## What is required
All lines in the data bearing the string "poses" should be identified and copied.

## Raw data
============================================================

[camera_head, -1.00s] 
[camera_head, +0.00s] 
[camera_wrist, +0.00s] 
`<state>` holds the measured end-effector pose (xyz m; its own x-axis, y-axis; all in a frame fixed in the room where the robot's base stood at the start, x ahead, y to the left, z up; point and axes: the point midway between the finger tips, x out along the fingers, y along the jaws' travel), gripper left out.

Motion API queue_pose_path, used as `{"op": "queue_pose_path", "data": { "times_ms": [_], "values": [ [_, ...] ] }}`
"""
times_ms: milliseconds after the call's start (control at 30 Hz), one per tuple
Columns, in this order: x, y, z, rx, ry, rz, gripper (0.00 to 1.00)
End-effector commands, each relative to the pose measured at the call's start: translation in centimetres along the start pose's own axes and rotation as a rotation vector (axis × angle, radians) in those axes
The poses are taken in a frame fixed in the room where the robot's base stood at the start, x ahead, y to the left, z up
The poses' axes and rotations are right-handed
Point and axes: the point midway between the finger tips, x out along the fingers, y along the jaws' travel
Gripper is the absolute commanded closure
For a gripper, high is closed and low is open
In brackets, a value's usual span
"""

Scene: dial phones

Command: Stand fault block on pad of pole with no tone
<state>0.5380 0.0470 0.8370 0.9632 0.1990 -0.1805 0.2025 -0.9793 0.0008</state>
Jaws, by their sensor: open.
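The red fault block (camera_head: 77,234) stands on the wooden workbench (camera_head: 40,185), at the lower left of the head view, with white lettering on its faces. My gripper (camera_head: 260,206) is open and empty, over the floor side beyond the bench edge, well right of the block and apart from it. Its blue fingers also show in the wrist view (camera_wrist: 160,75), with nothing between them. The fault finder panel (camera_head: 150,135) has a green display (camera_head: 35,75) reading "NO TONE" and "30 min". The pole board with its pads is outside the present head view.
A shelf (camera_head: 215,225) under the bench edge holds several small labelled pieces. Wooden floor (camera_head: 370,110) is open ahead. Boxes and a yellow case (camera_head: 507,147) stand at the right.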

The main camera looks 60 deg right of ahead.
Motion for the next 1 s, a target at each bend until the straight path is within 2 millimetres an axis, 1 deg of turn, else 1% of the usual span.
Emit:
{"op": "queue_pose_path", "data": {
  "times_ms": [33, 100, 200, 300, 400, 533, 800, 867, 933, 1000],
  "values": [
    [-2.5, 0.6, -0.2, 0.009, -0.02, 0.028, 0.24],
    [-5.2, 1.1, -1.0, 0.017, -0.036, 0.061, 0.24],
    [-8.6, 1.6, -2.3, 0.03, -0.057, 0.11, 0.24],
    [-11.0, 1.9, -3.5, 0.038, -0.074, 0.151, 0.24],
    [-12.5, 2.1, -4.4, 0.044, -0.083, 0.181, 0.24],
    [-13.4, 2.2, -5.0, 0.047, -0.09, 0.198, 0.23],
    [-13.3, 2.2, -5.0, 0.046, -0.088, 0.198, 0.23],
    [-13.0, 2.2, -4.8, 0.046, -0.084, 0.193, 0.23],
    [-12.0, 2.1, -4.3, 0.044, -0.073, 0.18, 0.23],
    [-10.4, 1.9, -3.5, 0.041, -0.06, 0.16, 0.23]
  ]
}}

============================================================

## Expected answer
The poses are taken in a frame fixed in the room where the robot's base stood at the start, x ahead, y to the left, z up
The poses' axes and rotations are right-handed

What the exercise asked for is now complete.